Eduardo Febbro - Direto de Caracas
Caracas - O primeiro grande debate aberto da 18ª edição do Foro de São Paulo teve como tema os governos progressistas e de esquerda. No curso das amplas discussões ficou refletida a preocupação de muitos delegados pela estabilidade desses governos e pelo modo de desenvolvimento que oferecem ou podem oferecer frente à hostilidade dos modelos liberais. Do Panamá e da Palestina, passando por Honduras, Venezuela, Uruguai, Porto Rico, Brasil ou México, os participantes mostraram grande preocupação com a forma pela qual os progressistas podem implementar suas políticas sem se expor à decapitação liberal. Um delegado da Palestina afirmou com visível temor que, por onde quer que se vá, “o liberalismo bloqueia os caminhos mundiais ou nacionais”.

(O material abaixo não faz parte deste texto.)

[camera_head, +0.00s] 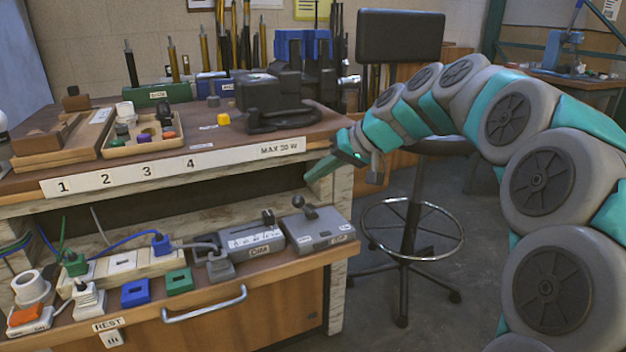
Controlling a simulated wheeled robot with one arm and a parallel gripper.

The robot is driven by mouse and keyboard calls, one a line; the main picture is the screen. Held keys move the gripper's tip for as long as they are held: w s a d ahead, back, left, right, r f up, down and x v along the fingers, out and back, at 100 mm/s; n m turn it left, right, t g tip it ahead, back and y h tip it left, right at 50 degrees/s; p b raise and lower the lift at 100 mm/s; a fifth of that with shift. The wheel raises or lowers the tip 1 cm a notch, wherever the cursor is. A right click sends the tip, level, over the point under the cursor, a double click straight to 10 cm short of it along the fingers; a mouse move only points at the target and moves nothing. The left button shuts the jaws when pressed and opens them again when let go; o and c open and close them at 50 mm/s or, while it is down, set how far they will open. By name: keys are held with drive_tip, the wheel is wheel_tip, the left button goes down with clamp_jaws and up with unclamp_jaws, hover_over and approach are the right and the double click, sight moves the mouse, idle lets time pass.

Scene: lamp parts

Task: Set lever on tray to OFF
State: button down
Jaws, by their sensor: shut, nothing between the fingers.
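A grey switch box (320,231) stands at the right end of the lower pull-out tray (200,290). A short dark lever (307,209) with a round knob sticks up from its top and leans to the back left. The small white labels on the box are too small to read, so I cannot tell which side is OFF. My gripper (322,172) is shut and empty. It hangs at the right end of the upper bench, above and behind the switch box, apart from the lever.
A grey slider box (251,240) stands just left of the switch box. Plugs, cables and coloured sockets fill the tray's left part. The upper bench edge (230,163) overhangs the back of the tray. A stool (412,225) stands at the right.

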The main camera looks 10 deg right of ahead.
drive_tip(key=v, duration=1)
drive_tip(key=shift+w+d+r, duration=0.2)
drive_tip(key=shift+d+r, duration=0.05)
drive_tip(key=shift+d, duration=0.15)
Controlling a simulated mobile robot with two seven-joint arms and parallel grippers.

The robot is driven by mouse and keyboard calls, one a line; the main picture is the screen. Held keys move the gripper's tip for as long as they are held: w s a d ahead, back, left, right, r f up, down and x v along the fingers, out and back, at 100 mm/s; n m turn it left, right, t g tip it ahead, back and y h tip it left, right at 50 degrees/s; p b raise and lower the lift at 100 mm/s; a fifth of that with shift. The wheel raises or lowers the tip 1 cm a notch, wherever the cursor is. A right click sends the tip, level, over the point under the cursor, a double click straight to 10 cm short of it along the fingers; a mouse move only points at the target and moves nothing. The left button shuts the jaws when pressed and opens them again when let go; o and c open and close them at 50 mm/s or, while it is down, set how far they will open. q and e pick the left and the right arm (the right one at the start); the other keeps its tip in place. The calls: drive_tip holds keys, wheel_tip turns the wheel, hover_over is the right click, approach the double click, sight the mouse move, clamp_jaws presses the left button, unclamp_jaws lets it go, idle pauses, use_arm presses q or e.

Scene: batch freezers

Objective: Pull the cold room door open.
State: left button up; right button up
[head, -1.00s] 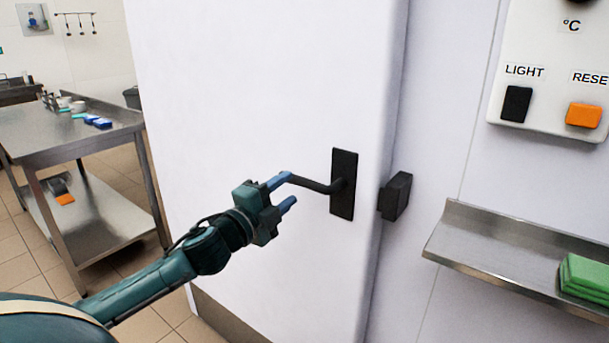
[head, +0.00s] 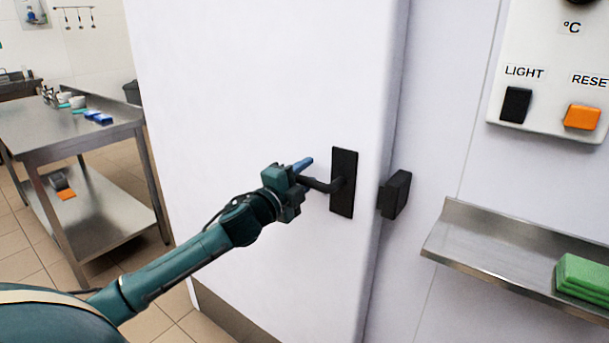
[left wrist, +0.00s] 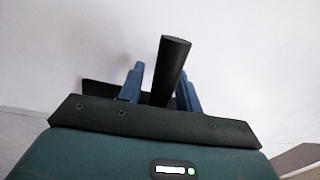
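The white cold room door (head: 250,100) fills the middle of the head view. I see no clear gap at its right edge. Its black lever handle (head: 320,185) sticks out to the left from a black plate (head: 343,183). My left gripper (head: 307,174) is at the handle's free end. In the left wrist view the dark handle bar (left wrist: 168,68) lies between the two blue fingers of my left gripper (left wrist: 160,88), which stand apart. A gap shows on the left side of the bar; contact on the right cannot be told. My right gripper is not in view.
A black latch block (head: 396,194) sits on the frame right of the door. A steel shelf (head: 480,245) with green cloths (head: 585,275) and a control panel (head: 548,70) are further right. A steel table (head: 70,140) stands at the left.

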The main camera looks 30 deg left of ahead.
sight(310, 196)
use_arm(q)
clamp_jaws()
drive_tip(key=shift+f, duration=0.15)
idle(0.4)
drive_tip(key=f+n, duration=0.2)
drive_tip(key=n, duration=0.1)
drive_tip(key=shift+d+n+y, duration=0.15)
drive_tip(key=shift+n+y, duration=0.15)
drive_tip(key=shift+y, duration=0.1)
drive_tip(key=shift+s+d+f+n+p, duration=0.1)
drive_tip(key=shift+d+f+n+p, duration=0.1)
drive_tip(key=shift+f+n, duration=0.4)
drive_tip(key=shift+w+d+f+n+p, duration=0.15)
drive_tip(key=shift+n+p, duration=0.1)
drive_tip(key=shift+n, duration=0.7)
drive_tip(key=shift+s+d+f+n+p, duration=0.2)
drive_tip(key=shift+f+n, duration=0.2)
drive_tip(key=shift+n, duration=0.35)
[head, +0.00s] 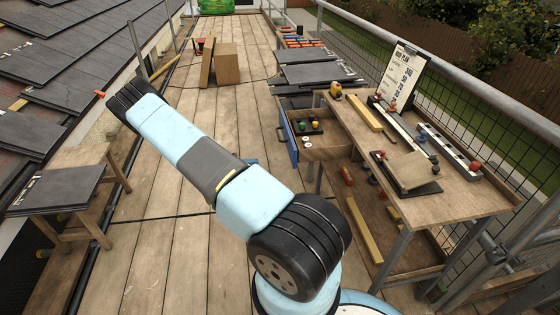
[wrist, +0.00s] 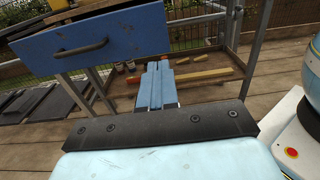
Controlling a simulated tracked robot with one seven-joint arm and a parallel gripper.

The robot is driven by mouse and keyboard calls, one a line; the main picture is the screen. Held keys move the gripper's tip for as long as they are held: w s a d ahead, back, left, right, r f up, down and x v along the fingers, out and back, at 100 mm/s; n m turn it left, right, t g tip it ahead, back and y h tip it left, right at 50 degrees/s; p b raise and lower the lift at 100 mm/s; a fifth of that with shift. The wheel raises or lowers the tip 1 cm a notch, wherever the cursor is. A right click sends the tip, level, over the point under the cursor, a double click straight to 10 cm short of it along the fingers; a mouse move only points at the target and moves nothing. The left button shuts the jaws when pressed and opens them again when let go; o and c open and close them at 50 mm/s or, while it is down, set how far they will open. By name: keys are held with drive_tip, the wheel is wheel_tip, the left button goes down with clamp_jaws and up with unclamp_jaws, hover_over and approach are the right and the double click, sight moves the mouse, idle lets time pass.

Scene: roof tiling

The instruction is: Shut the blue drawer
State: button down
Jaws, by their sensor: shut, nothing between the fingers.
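The blue drawer (head: 288,138) stands pulled out from the left side of the wooden workbench in the head view. Several small items show inside it. Its blue front (wrist: 115,38) with a dark bar handle (wrist: 82,49) fills the upper left of the wrist view. My gripper (wrist: 157,66) is shut and empty. In the wrist view its fingertips lie at the lower right corner of the drawer front, right of the handle. I cannot tell whether they touch it.
The workbench top (head: 455,195) carries a plan board (head: 400,75), a yellow tape measure (head: 336,90), wood strips and a tile. Lengths of timber (wrist: 203,75) lie beneath it. Slates on a trestle (head: 58,190) stand at left. The plank deck left of the drawer is clear.

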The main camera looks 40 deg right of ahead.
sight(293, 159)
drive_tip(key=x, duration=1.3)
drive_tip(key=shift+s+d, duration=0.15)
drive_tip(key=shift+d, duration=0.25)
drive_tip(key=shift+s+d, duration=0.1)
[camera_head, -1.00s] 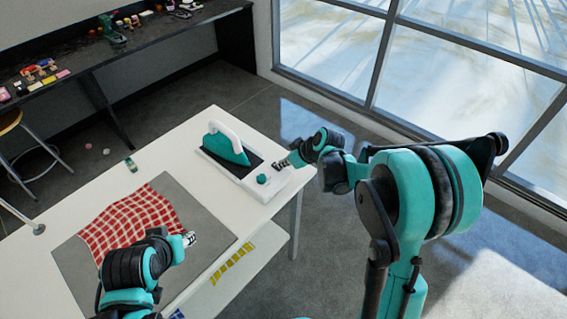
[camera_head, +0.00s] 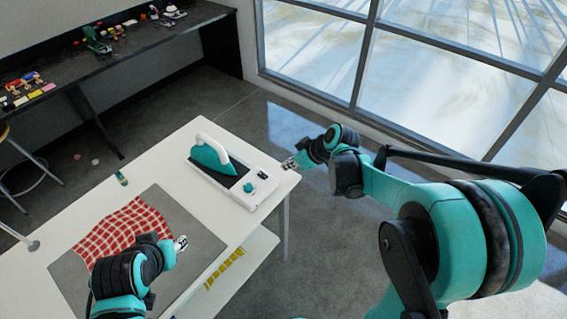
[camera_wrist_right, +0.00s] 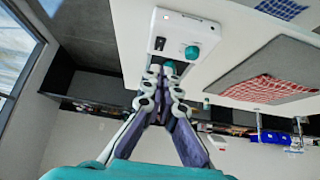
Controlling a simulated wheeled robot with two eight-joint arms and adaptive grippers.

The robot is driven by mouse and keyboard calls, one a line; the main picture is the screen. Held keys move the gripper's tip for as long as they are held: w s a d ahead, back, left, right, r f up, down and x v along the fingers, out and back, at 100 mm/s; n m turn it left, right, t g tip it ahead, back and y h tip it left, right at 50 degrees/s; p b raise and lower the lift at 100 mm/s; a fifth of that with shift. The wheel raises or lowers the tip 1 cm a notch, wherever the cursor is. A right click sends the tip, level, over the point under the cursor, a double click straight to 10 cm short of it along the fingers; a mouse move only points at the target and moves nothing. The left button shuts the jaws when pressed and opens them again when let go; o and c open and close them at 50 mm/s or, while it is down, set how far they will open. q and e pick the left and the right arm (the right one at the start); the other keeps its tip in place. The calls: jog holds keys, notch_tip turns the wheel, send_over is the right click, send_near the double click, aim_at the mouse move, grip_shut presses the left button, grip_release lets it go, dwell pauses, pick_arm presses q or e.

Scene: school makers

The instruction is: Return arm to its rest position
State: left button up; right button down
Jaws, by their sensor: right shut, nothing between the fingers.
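My right gripper (camera_head: 290,163) is shut and empty in the head view. It is by the right corner of the white table (camera_head: 190,128), apart from the white iron station (camera_head: 266,190). My left gripper (camera_head: 181,243) is low over the grey mat (camera_head: 205,247), beside the red checked cloth (camera_head: 125,230). Its fingers are too small to tell open from shut.
A teal iron (camera_head: 212,160) with a white handle rests on the station. A small green item (camera_head: 122,179) stands on the table's left part. A dark bench (camera_head: 150,40) with several small things is along the back wall. Open floor (camera_head: 330,240) lies right of the table, below large windows (camera_head: 440,80).

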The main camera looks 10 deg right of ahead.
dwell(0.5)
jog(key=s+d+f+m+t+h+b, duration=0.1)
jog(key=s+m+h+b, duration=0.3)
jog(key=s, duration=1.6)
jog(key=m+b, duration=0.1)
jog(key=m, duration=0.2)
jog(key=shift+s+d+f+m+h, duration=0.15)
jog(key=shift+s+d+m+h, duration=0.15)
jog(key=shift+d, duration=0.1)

O outro grande tema consistiu em encontrar uma resposta a essa grande incógnita que consiste em saber em que fase de sua história se encontra o modelo liberal levando em conta todas as crises que o atingiram nos últimos anos. Aqueles que chegaram a considerá-lo como agonizante ou morto reconhecem que não é assim, mas tampouco encontram no horizonte um modelo para retratar o estado atual. Conversamos em Carcas com o analista Juan Carlos Monedero, ex-conselheiro do presidente Hugo Chávez e lúcido pensador dos pleitos que a esquerda deve fazer nestes tempos de dúvidas.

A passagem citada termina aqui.